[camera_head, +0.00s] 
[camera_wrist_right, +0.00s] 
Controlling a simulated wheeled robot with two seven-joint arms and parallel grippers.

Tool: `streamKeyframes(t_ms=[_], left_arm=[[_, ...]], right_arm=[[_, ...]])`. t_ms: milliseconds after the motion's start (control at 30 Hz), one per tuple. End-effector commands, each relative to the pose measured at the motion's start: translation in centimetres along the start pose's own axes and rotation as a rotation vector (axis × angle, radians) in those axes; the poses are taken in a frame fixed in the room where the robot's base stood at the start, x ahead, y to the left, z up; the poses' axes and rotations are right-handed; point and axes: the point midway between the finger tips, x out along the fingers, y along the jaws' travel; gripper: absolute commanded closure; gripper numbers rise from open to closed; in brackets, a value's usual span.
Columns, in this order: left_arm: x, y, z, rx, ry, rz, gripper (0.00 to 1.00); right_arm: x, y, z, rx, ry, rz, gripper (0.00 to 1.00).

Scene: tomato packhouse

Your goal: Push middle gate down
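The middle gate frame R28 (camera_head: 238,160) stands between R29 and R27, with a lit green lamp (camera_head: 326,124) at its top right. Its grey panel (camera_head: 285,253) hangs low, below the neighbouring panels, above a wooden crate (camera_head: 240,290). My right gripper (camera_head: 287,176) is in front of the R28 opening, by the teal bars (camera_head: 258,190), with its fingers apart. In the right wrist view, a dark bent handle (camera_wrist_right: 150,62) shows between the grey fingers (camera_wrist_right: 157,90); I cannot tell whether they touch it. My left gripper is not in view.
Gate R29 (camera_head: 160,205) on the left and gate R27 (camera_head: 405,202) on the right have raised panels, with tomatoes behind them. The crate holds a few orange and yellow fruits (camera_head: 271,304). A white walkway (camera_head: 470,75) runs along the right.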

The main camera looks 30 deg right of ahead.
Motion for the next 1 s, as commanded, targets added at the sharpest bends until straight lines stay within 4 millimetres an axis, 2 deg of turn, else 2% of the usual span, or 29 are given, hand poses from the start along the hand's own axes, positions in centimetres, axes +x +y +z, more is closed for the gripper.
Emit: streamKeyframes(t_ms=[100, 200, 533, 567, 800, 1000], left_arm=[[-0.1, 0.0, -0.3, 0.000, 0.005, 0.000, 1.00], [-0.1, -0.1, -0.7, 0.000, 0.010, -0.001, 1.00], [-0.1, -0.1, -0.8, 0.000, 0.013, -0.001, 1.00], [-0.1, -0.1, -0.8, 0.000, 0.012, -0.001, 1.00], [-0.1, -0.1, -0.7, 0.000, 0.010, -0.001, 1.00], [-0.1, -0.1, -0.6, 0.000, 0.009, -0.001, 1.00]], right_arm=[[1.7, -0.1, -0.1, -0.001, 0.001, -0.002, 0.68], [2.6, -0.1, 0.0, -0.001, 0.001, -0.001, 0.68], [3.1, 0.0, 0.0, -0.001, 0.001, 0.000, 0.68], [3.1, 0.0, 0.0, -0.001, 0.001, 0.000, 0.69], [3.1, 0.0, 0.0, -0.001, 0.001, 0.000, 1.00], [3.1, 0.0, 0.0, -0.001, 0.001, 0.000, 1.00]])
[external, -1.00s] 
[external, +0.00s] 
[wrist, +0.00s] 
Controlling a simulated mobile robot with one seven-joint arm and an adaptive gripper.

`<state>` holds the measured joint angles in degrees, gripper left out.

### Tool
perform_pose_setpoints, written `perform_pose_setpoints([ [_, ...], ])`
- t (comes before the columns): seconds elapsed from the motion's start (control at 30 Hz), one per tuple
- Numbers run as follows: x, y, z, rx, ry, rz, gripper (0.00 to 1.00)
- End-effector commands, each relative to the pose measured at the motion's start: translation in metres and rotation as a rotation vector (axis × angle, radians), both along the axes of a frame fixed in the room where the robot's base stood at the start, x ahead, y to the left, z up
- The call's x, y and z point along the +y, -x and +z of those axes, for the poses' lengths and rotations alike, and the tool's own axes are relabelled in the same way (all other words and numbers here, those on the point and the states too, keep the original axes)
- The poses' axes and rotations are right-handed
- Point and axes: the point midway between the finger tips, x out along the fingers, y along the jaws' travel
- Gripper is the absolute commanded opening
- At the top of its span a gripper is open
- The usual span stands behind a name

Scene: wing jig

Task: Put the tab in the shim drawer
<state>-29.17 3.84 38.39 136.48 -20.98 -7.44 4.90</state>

→ Exercise
Faithfully reproduce all of the records, character for character.

→ Output for this task
[camera_head, +0.00s] 
[camera_wrist_right, +0.00s] 
Controlling a simulated wheeled robot with two seven-joint arms and parallel grippers.

Tool: `streamKeyframes(t_ms=[_], left_arm=[[_, ...]], right_arm=[[_, ...]])`. t_ms: milliseconds after the motion's start (control at 30 Hz), one per tuple. End-effector commands, each relative to the pose measured at the motion's start: translation in centimetres along the start pose's own axes and rotation as a rotation vector (axis × angle, radians) in those axes; the poses are taken in a frame fixed in the room where the robot's base stood at the start, x ahead, y to the left, z up; the poses' axes and rotations are right-handed; point and axes: the point midway between the finger tips, x out along the fingers, y along the jaws' travel; gripper: absolute commanded closure; gripper numbers rise from open to closed; in brackets, a value's usual span.
Columns, in this order: left_arm: x, y, z, rx, ry, rz, gripper (0.00 to 1.00); right_arm: x, y, z, rx, ry, rz, gripper (0.00 to 1.00).

Scene: tomato packhouse

Your goal: Push middle gate down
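The middle gate frame R28 (camera_head: 238,160) stands between R29 and R27, with a lit green lamp (camera_head: 326,124) at its top right. Its grey panel (camera_head: 285,253) hangs low, below the neighbouring panels, above a wooden crate (camera_head: 240,290). My right gripper (camera_head: 287,176) is in front of the R28 opening, by the teal bars (camera_head: 258,190), with its fingers apart. In the right wrist view, a dark bent handle (camera_wrist_right: 150,62) shows between the grey fingers (camera_wrist_right: 157,90); I cannot tell whether they touch it. My left gripper is not in view.
Gate R29 (camera_head: 160,205) on the left and gate R27 (camera_head: 405,202) on the right have raised panels, with tomatoes behind them. The crate holds a few orange and yellow fruits (camera_head: 271,304). A white walkway (camera_head: 470,75) runs along the right.

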The main camera looks 30 deg right of ahead.
Motion for the next 1 s, as commanded, targets added at the sharpest bends until straight lines stay within 4 millimetres an axis, 2 deg of turn, else 2% of the usual span, or 29 are given, hand poses from the start along the hand's own axes, positions in centimetres, axes +x +y +z, more is closed for the gripper.
Emit: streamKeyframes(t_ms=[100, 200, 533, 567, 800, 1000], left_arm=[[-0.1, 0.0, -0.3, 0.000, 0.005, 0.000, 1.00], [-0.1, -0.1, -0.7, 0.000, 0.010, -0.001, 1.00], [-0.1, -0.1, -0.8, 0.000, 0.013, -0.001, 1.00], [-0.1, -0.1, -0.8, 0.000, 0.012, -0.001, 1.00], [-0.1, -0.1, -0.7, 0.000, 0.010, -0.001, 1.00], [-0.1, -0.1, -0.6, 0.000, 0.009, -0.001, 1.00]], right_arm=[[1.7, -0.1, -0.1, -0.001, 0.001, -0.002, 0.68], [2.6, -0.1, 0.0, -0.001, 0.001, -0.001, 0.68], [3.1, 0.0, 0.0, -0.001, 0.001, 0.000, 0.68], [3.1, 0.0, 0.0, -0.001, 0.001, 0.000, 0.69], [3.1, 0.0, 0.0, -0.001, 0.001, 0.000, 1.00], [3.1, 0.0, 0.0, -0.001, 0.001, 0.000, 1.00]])
[external, -1.00s] 
[external, +0.00s] 
[wrist, +0.00s] 
Controlling a simulated mobile robot with one seven-joint arm and an adaptive gripper.

`<state>` holds the measured joint angles in degrees, gripper left out.

### Tool
perform_pose_setpoints, written `perform_pose_setpoints([ [_, ...], ])`
- t (comes before the columns): seconds elapsed from the motion's start (control at 30 Hz), one per tuple
- Numbers run as follows: x, y, z, rx, ry, rz, gripper (0.00 to 1.00)
- End-effector commands, each relative to the pose measured at the motion's start: translation in metres and rotation as a rotation vector (axis × angle, radians), both along the axes of a frame fixed in the room where the robot's base stood at the start, x ahead, y to the left, z up
- The call's x, y and z point along the +y, -x and +z of those axes, for the poses' lengths and rotations alike, and the tool's own axes are relabelled in the same way (all other words and numbers here, those on the point and the states too, keep the original axes)
- The poses' axes and rotations are right-handed
- Point and axes: the point midway between the finger tips, x out along the fingers, y along the jaws' travel
- Gripper is the absolute commanded opening
- At the top of its span a gripper is open
- The usual span stands behind a name

Scene: wing jig

Task: Put the tab in the shim drawer
<state>-29.17 3.84 38.39 136.48 -20.98 -7.44 4.90</state>

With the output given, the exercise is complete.